Chile no es un país que se lo ponga especialmente fácil a los recién llegados. Gestiones tan sencillas en otros lugares del mundo como el abrir una triste cuenta bancaria aquí pueden ocasionar auténticos quebraderos de cabeza a cualquiera. Es habitual que trámites en el Registro Civil, Extranjería o PDI vayan precedidos de colas kilométricas -kilométricas literalmente-. Carpeta rebosante de solicitudes y formularios en mano, en esas filas interminables he hecho más vida social últimamente que en los bares. Son un ecosistema en sí mismas, allí puedes encontrar desde el tipo que te ofrece sándwiches para acallar el rugir de tripas en las largas esperas hasta los profesionales del madrugue, que venden a los más perezosos su puesto en la formación de a uno por entre doce y catorce luquitas -tarifas así se manejaban en ese curioso mercado cuando yo me movía por él-.  También están los de las cervezas y sombrillas en verano y los de las bufandas e infusiones en invierno. En ninguna época del año faltan los que se acercan con su oficina portátil sobre un carrito de supermercado para ofrecer servicios de reprografía: fotocopias a precio módico para los olvidadizos y falsificaciones algo más caras para los listillos. Esas hileras pobladas de extranjeros son además uno de los mejores lugares para degustar productos tan chilenos como las sopaipillas o el mote con huesillo -imagino que será porque los vendedores callejeros locales se ven irresistiblemente atraídos hacia semejantes aglomeraciones de clientes potenciales, encadenados todos a una ventanilla funcionarial por una cadena invisible que les impide huir-; chorrillanas del país y arepas venezolanas, de todo se puede encontrar en esas ferias gastronómicas de los simpapeles.

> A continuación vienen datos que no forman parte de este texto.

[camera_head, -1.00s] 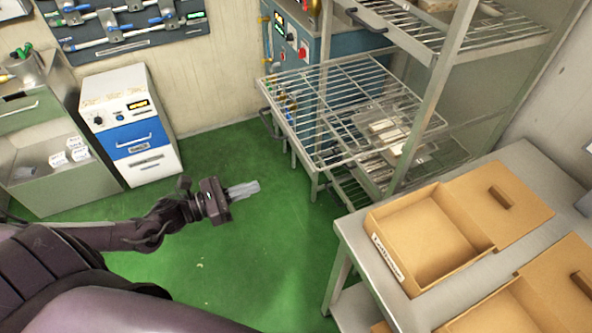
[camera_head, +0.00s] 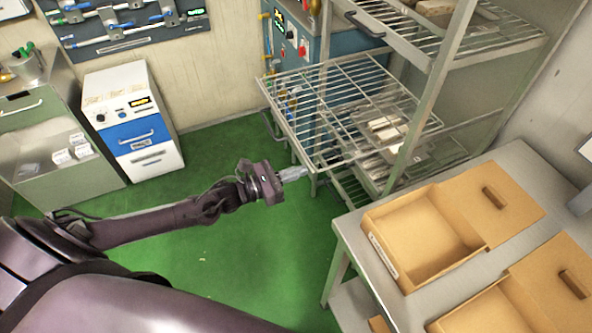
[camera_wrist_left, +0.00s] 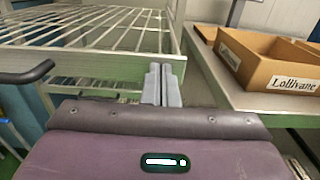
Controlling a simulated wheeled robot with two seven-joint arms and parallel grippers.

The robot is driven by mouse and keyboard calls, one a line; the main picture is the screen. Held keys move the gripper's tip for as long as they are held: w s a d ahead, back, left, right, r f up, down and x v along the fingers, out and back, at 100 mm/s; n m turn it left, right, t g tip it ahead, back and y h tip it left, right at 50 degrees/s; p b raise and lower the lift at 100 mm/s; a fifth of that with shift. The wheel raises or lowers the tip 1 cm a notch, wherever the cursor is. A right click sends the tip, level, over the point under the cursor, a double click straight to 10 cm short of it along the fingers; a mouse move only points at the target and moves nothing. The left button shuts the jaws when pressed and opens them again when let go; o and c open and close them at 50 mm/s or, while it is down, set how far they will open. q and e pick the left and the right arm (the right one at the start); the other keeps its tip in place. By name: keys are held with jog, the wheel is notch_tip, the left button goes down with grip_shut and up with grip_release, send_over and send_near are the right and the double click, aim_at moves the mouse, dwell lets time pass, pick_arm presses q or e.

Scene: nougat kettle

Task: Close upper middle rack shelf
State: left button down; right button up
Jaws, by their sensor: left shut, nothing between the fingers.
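A wire rack shelf (camera_head: 322,88) is pulled out from the metal rack, its front edge sticking out to the left over the floor. It also shows in the left wrist view (camera_wrist_left: 100,42), with a dark handle (camera_wrist_left: 25,74) on its front at the left. My left gripper (camera_head: 294,174) is shut and empty, its fingertips close to the shelf's near front corner. In the left wrist view the fingers (camera_wrist_left: 163,82) stand at the corner's front edge; I cannot tell whether they touch it. My right gripper is not in view.
A metal table (camera_head: 345,233) with open cardboard boxes (camera_head: 413,262) stands right of the gripper. An upper rack shelf (camera_head: 405,28) holds blocks. A blue and white cabinet (camera_head: 130,125) stands at the left. Green floor between is clear.

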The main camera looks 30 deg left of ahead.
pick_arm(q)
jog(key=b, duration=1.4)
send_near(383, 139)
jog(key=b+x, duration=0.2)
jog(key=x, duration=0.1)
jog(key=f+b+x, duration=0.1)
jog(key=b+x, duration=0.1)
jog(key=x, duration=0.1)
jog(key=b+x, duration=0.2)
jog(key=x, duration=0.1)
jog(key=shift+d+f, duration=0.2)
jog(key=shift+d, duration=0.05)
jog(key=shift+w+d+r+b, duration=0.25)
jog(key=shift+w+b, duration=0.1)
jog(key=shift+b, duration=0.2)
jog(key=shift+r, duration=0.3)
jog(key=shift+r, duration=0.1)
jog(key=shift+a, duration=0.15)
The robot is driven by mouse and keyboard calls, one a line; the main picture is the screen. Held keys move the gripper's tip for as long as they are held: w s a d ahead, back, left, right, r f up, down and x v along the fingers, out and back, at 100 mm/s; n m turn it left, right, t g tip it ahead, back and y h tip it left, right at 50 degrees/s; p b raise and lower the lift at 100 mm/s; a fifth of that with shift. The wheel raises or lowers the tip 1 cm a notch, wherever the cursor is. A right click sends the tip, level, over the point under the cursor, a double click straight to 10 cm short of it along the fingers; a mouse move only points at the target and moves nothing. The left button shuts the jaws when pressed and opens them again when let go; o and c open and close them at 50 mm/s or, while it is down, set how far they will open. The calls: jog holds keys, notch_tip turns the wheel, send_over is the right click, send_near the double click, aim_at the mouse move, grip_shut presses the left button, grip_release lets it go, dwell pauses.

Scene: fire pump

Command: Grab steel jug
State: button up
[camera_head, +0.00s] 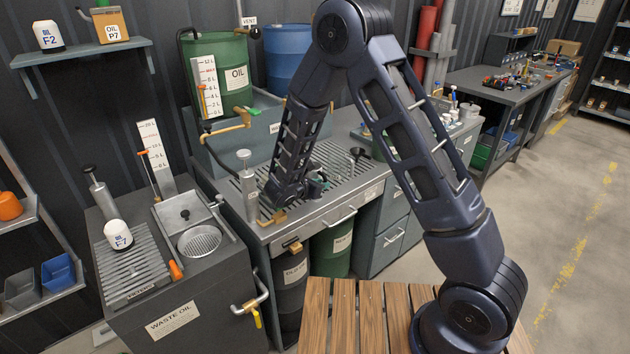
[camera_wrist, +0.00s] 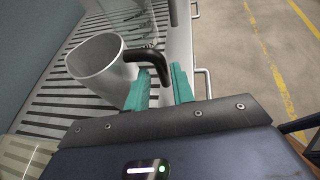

Vivir en un país no tiene nada que ver con visitar sus lugares turísticos. Vivir en un país es llegar a conocerlo, y para eso es necesario sufrirlo. A punto he estado de tirar la toalla esta vez, Chile casi pudo conmigo, sin embargo en el último momento vino en mi auxilio un viejo truco que aprendí a lo largo de los muchos años trabajados en los arrabales de distintas administraciones de mi país, en esas del vuelva usted mañana. He escrito truco por no escribir atajo, pero en el amor, la guerra y la burocracia todo vale, y encabezando esta entrada podéis ver, finalmente, mi flamante y desenfocado carné de chileno extranjero. De largo uno de los trofeos más currados en toda la historia de malviviendodelpoker.com.